» **To do**
Check every line below for the string "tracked", and copy the lines that contain it.
* Begin Supplied data *
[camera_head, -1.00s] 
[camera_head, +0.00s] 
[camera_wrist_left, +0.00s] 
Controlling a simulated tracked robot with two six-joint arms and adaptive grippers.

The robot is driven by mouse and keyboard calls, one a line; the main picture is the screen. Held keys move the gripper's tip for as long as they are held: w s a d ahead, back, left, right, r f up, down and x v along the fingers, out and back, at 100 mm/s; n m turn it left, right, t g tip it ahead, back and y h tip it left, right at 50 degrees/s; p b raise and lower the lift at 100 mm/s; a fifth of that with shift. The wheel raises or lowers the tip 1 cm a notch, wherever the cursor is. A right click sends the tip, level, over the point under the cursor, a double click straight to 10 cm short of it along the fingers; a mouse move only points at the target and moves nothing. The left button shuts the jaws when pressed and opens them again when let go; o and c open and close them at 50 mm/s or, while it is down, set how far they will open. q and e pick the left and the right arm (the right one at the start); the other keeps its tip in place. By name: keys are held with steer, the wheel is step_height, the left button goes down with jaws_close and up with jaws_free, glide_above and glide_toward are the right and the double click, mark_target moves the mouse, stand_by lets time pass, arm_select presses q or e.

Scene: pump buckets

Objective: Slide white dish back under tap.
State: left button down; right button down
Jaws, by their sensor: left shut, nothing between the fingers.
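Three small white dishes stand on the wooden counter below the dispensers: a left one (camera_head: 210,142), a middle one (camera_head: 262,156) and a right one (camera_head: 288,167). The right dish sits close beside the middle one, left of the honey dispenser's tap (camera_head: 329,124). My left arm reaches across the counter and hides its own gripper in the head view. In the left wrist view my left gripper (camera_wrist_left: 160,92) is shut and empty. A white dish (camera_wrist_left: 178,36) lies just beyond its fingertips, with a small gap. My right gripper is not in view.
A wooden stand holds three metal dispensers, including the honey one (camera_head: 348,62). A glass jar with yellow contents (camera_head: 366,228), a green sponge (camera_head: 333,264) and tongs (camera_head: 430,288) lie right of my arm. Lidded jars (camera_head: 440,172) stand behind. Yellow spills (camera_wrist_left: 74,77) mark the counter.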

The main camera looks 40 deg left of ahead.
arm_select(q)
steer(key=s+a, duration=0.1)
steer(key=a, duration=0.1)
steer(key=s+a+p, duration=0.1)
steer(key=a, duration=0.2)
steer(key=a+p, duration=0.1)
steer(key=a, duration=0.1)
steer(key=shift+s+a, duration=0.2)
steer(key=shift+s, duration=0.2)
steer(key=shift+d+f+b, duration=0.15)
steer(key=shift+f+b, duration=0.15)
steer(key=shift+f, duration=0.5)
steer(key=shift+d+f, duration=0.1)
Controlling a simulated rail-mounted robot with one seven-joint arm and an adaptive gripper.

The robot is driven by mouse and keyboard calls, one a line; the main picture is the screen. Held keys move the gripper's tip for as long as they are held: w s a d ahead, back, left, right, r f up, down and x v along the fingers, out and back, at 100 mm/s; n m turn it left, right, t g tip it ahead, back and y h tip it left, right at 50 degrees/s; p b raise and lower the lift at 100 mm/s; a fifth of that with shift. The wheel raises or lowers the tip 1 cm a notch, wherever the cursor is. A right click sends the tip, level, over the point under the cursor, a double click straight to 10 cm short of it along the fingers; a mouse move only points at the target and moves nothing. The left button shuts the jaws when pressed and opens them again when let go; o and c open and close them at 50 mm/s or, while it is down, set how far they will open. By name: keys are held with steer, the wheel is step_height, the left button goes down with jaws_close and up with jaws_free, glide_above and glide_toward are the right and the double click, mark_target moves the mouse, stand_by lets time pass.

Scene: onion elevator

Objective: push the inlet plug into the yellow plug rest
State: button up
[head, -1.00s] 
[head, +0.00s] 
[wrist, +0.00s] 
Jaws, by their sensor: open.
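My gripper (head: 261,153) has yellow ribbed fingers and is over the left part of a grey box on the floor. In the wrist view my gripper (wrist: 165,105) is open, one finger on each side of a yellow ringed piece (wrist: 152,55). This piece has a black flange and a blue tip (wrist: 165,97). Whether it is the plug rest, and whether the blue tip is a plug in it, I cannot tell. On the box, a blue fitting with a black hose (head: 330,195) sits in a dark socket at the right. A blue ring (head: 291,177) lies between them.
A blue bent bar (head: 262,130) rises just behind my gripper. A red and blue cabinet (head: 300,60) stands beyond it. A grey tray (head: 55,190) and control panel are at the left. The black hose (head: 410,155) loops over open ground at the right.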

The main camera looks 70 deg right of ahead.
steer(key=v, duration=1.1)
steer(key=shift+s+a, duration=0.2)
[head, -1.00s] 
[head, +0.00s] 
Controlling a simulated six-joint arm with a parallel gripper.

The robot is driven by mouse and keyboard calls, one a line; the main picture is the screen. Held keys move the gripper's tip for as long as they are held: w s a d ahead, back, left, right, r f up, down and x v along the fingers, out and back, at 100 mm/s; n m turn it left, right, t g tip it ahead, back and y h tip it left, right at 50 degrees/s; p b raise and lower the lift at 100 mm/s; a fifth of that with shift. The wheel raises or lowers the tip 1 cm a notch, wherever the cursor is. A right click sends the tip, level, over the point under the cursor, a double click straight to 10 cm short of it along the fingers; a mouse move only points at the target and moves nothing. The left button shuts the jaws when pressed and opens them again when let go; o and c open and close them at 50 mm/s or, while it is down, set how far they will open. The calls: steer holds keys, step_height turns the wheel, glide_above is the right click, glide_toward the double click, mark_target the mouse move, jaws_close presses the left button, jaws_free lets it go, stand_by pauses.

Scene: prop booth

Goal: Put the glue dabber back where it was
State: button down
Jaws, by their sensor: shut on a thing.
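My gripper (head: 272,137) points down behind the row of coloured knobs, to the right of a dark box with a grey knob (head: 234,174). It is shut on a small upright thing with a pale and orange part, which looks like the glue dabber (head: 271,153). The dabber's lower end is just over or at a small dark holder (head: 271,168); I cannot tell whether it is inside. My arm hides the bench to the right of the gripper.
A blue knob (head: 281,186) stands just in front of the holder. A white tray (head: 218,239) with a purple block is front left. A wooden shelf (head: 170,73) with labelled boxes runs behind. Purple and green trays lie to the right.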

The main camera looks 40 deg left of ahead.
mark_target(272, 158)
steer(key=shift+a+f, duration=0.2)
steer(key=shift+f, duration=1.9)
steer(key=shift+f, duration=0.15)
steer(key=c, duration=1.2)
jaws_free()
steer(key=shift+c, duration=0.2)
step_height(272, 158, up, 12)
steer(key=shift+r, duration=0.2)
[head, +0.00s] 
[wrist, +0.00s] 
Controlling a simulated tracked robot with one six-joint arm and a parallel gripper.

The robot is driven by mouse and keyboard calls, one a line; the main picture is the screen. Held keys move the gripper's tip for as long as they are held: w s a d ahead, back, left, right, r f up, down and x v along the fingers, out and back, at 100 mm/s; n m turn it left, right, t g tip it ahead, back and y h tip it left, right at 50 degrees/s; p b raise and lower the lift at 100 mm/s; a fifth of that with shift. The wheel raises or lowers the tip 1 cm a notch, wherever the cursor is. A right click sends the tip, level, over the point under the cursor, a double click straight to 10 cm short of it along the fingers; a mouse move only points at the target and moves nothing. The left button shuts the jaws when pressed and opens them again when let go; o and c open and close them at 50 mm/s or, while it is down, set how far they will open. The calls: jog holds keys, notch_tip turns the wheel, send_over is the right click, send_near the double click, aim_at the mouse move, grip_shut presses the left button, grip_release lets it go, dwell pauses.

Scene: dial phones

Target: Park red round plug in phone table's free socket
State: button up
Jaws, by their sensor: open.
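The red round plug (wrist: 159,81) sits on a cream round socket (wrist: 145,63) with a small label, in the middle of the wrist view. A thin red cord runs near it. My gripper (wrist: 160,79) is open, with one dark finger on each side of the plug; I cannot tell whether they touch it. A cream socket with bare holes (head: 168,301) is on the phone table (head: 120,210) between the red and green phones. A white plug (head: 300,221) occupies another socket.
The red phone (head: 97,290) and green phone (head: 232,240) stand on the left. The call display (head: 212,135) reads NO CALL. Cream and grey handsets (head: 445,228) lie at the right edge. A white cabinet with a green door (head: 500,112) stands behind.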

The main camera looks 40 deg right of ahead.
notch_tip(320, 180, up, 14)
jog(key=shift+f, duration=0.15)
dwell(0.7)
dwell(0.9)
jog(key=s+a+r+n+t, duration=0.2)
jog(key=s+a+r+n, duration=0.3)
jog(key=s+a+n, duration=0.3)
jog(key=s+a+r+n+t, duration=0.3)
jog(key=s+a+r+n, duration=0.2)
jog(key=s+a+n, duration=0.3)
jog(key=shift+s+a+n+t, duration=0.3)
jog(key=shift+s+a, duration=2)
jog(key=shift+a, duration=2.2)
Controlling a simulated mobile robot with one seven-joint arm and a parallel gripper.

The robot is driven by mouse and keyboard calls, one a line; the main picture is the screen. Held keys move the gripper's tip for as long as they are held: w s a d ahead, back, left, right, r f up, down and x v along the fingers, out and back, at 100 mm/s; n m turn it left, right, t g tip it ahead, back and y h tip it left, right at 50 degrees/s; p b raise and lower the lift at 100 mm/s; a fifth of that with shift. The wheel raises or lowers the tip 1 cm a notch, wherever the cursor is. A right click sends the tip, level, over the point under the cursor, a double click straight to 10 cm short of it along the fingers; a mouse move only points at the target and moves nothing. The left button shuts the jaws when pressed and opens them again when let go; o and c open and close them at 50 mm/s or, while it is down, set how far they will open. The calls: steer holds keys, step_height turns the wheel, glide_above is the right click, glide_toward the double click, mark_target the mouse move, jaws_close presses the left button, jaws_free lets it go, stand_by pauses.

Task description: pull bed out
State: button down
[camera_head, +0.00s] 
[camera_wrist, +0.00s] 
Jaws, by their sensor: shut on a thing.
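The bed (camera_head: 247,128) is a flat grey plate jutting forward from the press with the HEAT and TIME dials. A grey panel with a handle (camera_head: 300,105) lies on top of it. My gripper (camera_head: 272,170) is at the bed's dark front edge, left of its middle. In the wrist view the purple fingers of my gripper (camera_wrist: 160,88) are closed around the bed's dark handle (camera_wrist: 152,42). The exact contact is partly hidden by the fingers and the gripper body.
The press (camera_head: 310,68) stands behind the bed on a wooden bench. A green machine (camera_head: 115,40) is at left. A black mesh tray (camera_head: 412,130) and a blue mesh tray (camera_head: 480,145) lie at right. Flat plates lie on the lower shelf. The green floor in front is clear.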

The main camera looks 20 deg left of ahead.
* End Supplied data *
» **Correct answer**
Controlling a simulated tracked robot with two six-joint arms and adaptive grippers.
Controlling a simulated tracked robot with one six-joint arm and a parallel gripper.

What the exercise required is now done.